§ **To do**
Quote exactly, and only, the lines of the material below from the line with "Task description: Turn" through the line with "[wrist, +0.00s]".

§ **Robot control records**
☆ ☆ ☆
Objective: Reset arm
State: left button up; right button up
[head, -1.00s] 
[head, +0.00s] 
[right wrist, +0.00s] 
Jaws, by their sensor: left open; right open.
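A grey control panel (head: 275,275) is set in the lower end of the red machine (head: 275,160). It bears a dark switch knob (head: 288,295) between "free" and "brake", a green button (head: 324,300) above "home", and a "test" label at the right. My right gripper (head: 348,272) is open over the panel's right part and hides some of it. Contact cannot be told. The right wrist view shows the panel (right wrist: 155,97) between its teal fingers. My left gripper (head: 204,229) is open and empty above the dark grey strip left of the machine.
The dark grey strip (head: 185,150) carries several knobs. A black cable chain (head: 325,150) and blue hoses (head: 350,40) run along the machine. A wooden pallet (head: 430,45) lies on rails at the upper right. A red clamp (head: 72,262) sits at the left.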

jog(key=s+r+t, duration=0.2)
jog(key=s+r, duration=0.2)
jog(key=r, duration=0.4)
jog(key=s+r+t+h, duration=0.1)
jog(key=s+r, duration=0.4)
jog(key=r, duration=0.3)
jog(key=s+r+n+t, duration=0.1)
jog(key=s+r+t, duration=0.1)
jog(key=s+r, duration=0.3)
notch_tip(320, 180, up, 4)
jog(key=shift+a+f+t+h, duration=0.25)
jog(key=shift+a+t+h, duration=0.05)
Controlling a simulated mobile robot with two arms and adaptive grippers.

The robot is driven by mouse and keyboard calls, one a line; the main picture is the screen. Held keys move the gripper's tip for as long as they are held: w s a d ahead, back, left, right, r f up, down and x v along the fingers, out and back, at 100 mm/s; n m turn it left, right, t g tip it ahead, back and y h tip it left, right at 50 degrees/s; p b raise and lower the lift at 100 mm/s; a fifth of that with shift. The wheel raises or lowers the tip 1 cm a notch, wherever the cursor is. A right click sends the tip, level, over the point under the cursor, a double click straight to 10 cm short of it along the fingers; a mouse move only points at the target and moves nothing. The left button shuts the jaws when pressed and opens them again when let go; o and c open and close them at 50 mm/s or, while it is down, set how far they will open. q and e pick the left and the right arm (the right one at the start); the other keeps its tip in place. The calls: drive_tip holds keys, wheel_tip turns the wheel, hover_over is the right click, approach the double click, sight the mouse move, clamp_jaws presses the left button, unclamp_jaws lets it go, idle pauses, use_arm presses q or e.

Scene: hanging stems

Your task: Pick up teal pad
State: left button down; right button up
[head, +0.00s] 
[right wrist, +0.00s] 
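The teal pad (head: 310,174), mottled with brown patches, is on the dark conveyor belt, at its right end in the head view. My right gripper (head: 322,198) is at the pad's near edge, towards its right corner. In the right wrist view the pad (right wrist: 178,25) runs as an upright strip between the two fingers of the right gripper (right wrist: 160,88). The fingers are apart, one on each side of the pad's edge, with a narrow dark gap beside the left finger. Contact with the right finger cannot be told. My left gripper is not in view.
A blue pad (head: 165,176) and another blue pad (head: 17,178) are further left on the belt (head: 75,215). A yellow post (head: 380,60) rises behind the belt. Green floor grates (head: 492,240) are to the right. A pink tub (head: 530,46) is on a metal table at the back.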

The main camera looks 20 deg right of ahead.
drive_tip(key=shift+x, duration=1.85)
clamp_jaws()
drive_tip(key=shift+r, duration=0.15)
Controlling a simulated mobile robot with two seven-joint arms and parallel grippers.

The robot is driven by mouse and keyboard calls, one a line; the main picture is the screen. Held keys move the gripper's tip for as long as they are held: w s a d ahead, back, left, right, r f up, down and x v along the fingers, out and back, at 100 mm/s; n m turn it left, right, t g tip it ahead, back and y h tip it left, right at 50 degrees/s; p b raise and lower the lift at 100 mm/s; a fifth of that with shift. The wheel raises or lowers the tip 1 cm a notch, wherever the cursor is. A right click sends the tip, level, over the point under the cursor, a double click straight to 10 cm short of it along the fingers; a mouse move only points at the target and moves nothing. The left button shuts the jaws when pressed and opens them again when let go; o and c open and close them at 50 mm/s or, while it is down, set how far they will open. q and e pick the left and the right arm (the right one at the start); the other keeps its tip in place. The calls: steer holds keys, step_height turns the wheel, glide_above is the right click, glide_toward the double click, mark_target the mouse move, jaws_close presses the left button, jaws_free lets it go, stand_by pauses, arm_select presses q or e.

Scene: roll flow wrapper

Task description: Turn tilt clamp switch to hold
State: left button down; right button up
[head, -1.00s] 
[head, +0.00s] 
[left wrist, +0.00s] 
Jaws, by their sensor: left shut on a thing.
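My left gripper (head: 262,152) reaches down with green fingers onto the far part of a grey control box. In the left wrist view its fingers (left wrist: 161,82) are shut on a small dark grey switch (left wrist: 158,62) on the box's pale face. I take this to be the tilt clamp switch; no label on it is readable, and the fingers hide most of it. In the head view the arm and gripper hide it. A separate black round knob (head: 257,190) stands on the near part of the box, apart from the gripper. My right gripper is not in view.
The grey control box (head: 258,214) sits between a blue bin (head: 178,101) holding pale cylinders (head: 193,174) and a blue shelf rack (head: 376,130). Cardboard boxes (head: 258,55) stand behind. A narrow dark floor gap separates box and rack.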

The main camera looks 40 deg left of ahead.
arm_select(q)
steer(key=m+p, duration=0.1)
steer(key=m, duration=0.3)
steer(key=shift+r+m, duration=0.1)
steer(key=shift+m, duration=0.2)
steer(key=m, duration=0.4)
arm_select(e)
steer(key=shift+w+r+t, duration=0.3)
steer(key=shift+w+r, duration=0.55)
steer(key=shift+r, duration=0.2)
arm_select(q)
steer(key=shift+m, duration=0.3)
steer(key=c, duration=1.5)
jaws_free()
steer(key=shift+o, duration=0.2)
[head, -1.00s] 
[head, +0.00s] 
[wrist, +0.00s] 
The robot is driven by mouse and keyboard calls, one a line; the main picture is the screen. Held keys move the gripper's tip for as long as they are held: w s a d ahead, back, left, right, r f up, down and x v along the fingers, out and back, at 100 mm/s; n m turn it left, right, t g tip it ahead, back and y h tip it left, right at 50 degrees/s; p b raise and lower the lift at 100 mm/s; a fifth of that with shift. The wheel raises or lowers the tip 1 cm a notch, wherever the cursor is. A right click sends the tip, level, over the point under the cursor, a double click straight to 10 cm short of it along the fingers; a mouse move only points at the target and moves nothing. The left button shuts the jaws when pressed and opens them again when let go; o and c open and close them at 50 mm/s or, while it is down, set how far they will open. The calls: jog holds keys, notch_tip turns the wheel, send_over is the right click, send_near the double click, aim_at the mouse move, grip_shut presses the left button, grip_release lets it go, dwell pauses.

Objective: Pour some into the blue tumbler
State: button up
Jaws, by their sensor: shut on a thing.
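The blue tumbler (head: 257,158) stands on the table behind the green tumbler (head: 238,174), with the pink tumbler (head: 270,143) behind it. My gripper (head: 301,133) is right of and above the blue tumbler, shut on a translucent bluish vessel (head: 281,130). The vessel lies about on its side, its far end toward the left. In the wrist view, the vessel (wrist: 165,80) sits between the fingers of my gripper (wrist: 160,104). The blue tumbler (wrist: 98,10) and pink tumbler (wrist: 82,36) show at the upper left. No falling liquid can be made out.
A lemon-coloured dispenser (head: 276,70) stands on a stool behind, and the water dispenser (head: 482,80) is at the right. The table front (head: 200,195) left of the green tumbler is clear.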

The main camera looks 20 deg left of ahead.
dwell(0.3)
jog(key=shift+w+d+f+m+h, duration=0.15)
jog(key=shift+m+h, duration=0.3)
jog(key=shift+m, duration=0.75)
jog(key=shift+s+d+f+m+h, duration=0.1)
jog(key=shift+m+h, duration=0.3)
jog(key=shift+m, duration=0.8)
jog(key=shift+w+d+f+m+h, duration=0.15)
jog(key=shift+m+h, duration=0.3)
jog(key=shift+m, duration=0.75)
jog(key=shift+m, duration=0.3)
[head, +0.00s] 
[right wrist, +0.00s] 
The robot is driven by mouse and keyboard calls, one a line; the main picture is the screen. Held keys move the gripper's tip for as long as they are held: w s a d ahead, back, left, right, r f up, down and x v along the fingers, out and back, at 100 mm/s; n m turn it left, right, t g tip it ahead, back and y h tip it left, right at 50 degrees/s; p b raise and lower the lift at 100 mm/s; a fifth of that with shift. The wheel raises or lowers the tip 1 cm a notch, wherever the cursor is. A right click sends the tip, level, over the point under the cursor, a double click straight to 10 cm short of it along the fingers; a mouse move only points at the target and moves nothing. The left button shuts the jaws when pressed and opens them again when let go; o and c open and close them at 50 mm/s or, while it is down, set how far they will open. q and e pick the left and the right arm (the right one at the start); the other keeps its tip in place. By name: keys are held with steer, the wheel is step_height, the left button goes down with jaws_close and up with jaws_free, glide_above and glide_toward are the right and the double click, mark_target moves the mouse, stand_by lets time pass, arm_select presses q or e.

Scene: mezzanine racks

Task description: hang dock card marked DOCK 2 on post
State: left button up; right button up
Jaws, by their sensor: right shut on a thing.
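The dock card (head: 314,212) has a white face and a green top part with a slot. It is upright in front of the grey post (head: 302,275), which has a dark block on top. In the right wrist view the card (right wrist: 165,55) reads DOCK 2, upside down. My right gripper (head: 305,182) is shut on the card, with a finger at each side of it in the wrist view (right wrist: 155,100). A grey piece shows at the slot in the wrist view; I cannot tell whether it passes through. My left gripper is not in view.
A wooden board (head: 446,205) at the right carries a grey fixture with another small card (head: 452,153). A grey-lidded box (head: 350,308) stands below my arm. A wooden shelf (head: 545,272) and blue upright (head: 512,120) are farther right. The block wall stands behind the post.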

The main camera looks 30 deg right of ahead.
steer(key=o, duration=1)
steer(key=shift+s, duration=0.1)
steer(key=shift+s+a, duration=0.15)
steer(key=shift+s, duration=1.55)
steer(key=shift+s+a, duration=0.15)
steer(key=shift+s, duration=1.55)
☆ ☆ ☆
§ **Answer in full**
Task description: Turn tilt clamp switch to hold
State: left button down; right button up
[head, -1.00s] 
[head, +0.00s] 
[left wrist, +0.00s] 
Jaws, by their sensor: left shut on a thing.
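My left gripper (head: 262,152) reaches down with green fingers onto the far part of a grey control box. In the left wrist view its fingers (left wrist: 161,82) are shut on a small dark grey switch (left wrist: 158,62) on the box's pale face. I take this to be the tilt clamp switch; no label on it is readable, and the fingers hide most of it. In the head view the arm and gripper hide it. A separate black round knob (head: 257,190) stands on the near part of the box, apart from the gripper. My right gripper is not in view.
The grey control box (head: 258,214) sits between a blue bin (head: 178,101) holding pale cylinders (head: 193,174) and a blue shelf rack (head: 376,130). Cardboard boxes (head: 258,55) stand behind. A narrow dark floor gap separates box and rack.

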The main camera looks 40 deg left of ahead.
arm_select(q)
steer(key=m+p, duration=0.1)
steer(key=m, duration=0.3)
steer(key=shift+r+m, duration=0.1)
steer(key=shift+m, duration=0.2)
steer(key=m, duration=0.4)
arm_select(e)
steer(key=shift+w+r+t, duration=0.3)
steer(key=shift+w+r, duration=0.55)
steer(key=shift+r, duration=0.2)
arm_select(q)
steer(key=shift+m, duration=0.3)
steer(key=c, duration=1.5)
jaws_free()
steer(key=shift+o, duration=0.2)
[head, -1.00s] 
[head, +0.00s] 
[wrist, +0.00s] 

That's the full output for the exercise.